_Problem description_:
Every line of the material is to be repeated exactly as it stands.

_Stored data_:
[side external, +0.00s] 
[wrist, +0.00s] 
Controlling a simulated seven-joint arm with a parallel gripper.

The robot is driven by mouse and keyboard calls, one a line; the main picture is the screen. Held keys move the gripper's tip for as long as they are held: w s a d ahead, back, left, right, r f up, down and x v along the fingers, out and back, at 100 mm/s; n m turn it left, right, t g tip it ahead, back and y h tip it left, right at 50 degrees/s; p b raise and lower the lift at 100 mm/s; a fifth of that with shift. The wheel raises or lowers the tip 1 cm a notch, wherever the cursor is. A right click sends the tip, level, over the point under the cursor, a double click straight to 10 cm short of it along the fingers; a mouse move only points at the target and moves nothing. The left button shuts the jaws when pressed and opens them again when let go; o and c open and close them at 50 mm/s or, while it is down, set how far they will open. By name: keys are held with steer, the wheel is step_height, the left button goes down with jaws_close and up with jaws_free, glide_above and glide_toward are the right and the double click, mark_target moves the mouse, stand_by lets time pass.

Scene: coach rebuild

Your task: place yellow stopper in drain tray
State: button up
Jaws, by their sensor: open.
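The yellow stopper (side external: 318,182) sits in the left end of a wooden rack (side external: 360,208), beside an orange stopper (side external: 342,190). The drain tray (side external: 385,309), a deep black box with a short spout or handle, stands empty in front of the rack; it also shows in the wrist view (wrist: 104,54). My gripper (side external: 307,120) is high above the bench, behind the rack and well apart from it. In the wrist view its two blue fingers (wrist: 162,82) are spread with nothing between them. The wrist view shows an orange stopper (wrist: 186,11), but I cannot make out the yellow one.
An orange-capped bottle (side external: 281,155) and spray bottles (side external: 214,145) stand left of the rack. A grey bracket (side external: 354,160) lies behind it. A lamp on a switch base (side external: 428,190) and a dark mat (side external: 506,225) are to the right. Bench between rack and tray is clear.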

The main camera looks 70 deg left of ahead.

_Answer to this exercise_:
[side external, +0.00s] 
[wrist, +0.00s] 
Controlling a simulated seven-joint arm with a parallel gripper.

The robot is driven by mouse and keyboard calls, one a line; the main picture is the screen. Held keys move the gripper's tip for as long as they are held: w s a d ahead, back, left, right, r f up, down and x v along the fingers, out and back, at 100 mm/s; n m turn it left, right, t g tip it ahead, back and y h tip it left, right at 50 degrees/s; p b raise and lower the lift at 100 mm/s; a fifth of that with shift. The wheel raises or lowers the tip 1 cm a notch, wherever the cursor is. A right click sends the tip, level, over the point under the cursor, a double click straight to 10 cm short of it along the fingers; a mouse move only points at the target and moves nothing. The left button shuts the jaws when pressed and opens them again when let go; o and c open and close them at 50 mm/s or, while it is down, set how far they will open. By name: keys are held with steer, the wheel is step_height, the left button goes down with jaws_close and up with jaws_free, glide_above and glide_toward are the right and the double click, mark_target moves the mouse, stand_by lets time pass.

Scene: coach rebuild

Your task: place yellow stopper in drain tray
State: button up
Jaws, by their sensor: open.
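The yellow stopper (side external: 318,182) sits in the left end of a wooden rack (side external: 360,208), beside an orange stopper (side external: 342,190). The drain tray (side external: 385,309), a deep black box with a short spout or handle, stands empty in front of the rack; it also shows in the wrist view (wrist: 104,54). My gripper (side external: 307,120) is high above the bench, behind the rack and well apart from it. In the wrist view its two blue fingers (wrist: 162,82) are spread with nothing between them. The wrist view shows an orange stopper (wrist: 186,11), but I cannot make out the yellow one.
An orange-capped bottle (side external: 281,155) and spray bottles (side external: 214,145) stand left of the rack. A grey bracket (side external: 354,160) lies behind it. A lamp on a switch base (side external: 428,190) and a dark mat (side external: 506,225) are to the right. Bench between rack and tray is clear.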

The main camera looks 70 deg left of ahead.

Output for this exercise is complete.